Sellers should be aware that for the last several years the spring housing market is well underway by the end of January.
It wouldn’t be new year’s eve without some predictions for the new year.
The local housing market should remain pretty much the same as it was in 2019 a strong seller’s market. Home prices will continue to rise but more slowly.
I can’t see anything on the horizon right now that might change that. There is little new construction in St. Paul and the demand for housing is higher than the supply. Interest rates should remain low throughout the year.
On a national level, the National Association of Realtors (NAR) chief economist Lawrence Yun says “Annual median home prices are forecasted to increase by 3.6% in 2020 and by 3.5% in 2021. NAR Chief Economist Lawrence Yun. “Real estate is on firm ground with little chance of price declines,”
“Apartment rents are expected to rise by 3.8% and 3.6%, respectively, in 2020 and 2021. According to the group of economists, annual commercial real estate prices will climb 3.6% in 2020 and 3.4% in 2021.”
Economists are predicting that there is a 29% chance of a recession.
“Sales of new homes probably will rise to a 13-year high in 2020 as the U.S. dodges a recession, according to Lawrence Yun, chief economist of the National Association of Realtors.
Yun is also predicting loosening of the inventory of homes for sale which will cause the number of home sales to increase in 2020. That may be the case on the national level but it is unlikely to happen in the Twin Cities area in 2020.
I am relatively confident that we won’t see a 13% rise in new construction either. New construction homes in the area ten to be very expensive and most home buyers can not afford them.

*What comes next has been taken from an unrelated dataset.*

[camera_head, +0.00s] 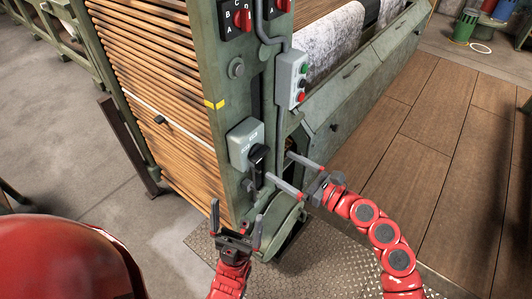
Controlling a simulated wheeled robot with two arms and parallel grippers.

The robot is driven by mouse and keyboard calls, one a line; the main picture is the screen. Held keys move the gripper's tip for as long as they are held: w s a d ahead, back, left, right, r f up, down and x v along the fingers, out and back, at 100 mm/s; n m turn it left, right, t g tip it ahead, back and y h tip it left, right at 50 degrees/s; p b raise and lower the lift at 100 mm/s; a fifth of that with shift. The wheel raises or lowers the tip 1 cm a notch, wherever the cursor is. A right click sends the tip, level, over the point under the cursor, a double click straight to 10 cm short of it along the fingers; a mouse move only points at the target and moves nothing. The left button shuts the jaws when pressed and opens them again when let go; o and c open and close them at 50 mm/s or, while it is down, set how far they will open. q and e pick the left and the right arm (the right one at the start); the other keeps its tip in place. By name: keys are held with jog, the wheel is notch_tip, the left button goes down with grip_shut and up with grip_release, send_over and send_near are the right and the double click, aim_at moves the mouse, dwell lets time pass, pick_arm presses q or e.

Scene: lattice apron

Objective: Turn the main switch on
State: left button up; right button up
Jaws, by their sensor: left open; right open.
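The main switch is a grey-green box (244,144) on the green machine post, with a black lever (258,166) at its lower right. The lever points downward. My right gripper (278,165) is open just right of the lever, its two grey fingers reaching left toward it. The lower fingertip appears very near the lever; I cannot tell whether they touch. Nothing is between the fingers. My left gripper (236,208) is open and empty, below and left of the switch, with its fingers pointing up.
A grey button box (291,80) with green and red buttons and a conduit sits above right. Red-and-black dials (238,17) are higher up. A green rounded housing (279,222) lies below the switch. Wooden decking (410,150) is open at right.

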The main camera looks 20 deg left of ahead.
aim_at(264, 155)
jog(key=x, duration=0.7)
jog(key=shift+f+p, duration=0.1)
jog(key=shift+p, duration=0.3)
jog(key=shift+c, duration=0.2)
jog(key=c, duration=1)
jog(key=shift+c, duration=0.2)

There are currently 1775 new construction homes that were built in 2018, 2019 or are currently under construction in the seven-county metro area. The average list price is $608,780, which is almost double the average price for homes in the metro area. Median home sale prices in the area were $270,000 in 2019 whereas new construction home sale median prices were over $400,000.
The demand for affordable housing continues to rise. The cities of St. Paul and Minneapolis both have affordable housing initiatives.
The last ten years have been a wild ride. In St. Paul housing prices hit a low in 2011. It was after the great recession ended and after the federal income tax incentives in 2010 expired.
Home prices and home sales went up in 2012 but remained lower than they were in 2009.
For a time we thought 2009 was going to be the bottom of the market but it wasn’t. Here is a chart made with data from the NorthstarMLS which is deemed reliable but not guaranteed. The data represents a very high percentage of local home sales.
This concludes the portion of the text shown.